BEGIN

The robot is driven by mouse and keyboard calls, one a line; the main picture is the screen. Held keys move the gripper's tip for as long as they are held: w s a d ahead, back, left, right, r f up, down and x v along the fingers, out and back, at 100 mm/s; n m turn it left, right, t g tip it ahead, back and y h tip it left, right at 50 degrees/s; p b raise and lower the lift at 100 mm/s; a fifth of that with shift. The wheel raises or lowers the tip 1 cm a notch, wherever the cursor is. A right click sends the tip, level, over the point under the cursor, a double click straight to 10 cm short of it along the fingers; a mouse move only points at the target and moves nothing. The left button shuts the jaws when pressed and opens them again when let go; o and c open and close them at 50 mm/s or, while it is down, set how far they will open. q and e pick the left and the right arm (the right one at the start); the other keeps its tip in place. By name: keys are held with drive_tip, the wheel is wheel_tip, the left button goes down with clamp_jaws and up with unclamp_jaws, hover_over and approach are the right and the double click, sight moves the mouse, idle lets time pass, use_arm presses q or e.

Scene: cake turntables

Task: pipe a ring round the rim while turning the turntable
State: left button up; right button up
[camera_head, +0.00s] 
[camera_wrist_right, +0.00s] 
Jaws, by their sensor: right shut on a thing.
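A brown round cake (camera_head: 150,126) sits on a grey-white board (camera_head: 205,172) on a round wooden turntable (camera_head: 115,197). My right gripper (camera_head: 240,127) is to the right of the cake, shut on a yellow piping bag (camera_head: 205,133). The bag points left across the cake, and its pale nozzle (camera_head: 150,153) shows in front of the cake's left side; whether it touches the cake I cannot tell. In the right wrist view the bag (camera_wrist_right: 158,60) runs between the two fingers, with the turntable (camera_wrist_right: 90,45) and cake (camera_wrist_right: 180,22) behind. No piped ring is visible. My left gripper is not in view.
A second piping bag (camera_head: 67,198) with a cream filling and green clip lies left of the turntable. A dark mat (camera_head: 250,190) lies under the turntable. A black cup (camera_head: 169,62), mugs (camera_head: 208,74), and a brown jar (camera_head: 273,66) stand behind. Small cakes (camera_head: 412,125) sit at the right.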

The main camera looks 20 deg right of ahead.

END

PROBLEM STATEMENT: Transcribe every line of the data, exactly as it stands.

ANSWER TO THE EXERCISE:
The robot is driven by mouse and keyboard calls, one a line; the main picture is the screen. Held keys move the gripper's tip for as long as they are held: w s a d ahead, back, left, right, r f up, down and x v along the fingers, out and back, at 100 mm/s; n m turn it left, right, t g tip it ahead, back and y h tip it left, right at 50 degrees/s; p b raise and lower the lift at 100 mm/s; a fifth of that with shift. The wheel raises or lowers the tip 1 cm a notch, wherever the cursor is. A right click sends the tip, level, over the point under the cursor, a double click straight to 10 cm short of it along the fingers; a mouse move only points at the target and moves nothing. The left button shuts the jaws when pressed and opens them again when let go; o and c open and close them at 50 mm/s or, while it is down, set how far they will open. q and e pick the left and the right arm (the right one at the start); the other keeps its tip in place. By name: keys are held with drive_tip, the wheel is wheel_tip, the left button goes down with clamp_jaws and up with unclamp_jaws, hover_over and approach are the right and the double click, sight moves the mouse, idle lets time pass, use_arm presses q or e.

Scene: cake turntables

Task: pipe a ring round the rim while turning the turntable
State: left button up; right button up
[camera_head, +0.00s] 
[camera_wrist_right, +0.00s] 
Jaws, by their sensor: right shut on a thing.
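A brown round cake (camera_head: 150,126) sits on a grey-white board (camera_head: 205,172) on a round wooden turntable (camera_head: 115,197). My right gripper (camera_head: 240,127) is to the right of the cake, shut on a yellow piping bag (camera_head: 205,133). The bag points left across the cake, and its pale nozzle (camera_head: 150,153) shows in front of the cake's left side; whether it touches the cake I cannot tell. In the right wrist view the bag (camera_wrist_right: 158,60) runs between the two fingers, with the turntable (camera_wrist_right: 90,45) and cake (camera_wrist_right: 180,22) behind. No piped ring is visible. My left gripper is not in view.
A second piping bag (camera_head: 67,198) with a cream filling and green clip lies left of the turntable. A dark mat (camera_head: 250,190) lies under the turntable. A black cup (camera_head: 169,62), mugs (camera_head: 208,74), and a brown jar (camera_head: 273,66) stand behind. Small cakes (camera_head: 412,125) sit at the right.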

The main camera looks 20 deg right of ahead.

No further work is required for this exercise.